→ **Given material**
**********
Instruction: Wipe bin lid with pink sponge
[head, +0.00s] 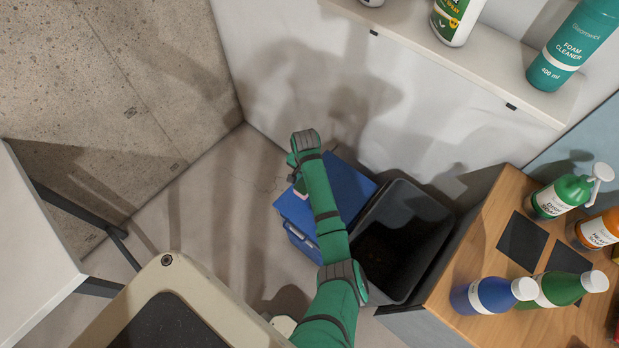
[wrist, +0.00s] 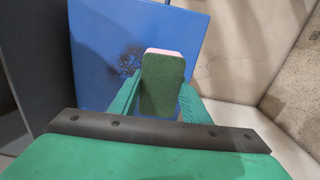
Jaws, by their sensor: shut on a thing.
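The blue bin lid (wrist: 215,45) lies beneath my gripper and carries a dark smudge (wrist: 128,62) left of the sponge in the wrist view. In the head view the blue bin (head: 349,184) stands on the floor, its lid partly hidden by my green arm. My gripper (wrist: 163,92) is shut on the sponge (wrist: 163,85), which shows a dark green face and a pink edge at its far end. The sponge is over the lid; I cannot tell whether it touches it. In the head view my gripper (head: 298,172) is mostly hidden behind the wrist.
A dark open bin (head: 425,222) stands right of the blue bin. Further right is a wooden counter (head: 470,265) with bottles. A white shelf (head: 470,62) with a foam cleaner can (head: 572,45) is above. A concrete wall (head: 120,90) is at left; floor there is clear.
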**********
→ **Task brief**
Leave the images out and output the remaining material exactly as it stands.

→ **Solution for this exercise**
Instruction: Wipe bin lid with pink sponge
[head, +0.00s] 
[wrist, +0.00s] 
Jaws, by their sensor: shut on a thing.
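The blue bin lid (wrist: 215,45) lies beneath my gripper and carries a dark smudge (wrist: 128,62) left of the sponge in the wrist view. In the head view the blue bin (head: 349,184) stands on the floor, its lid partly hidden by my green arm. My gripper (wrist: 163,92) is shut on the sponge (wrist: 163,85), which shows a dark green face and a pink edge at its far end. The sponge is over the lid; I cannot tell whether it touches it. In the head view my gripper (head: 298,172) is mostly hidden behind the wrist.
A dark open bin (head: 425,222) stands right of the blue bin. Further right is a wooden counter (head: 470,265) with bottles. A white shelf (head: 470,62) with a foam cleaner can (head: 572,45) is above. A concrete wall (head: 120,90) is at left; floor there is clear.

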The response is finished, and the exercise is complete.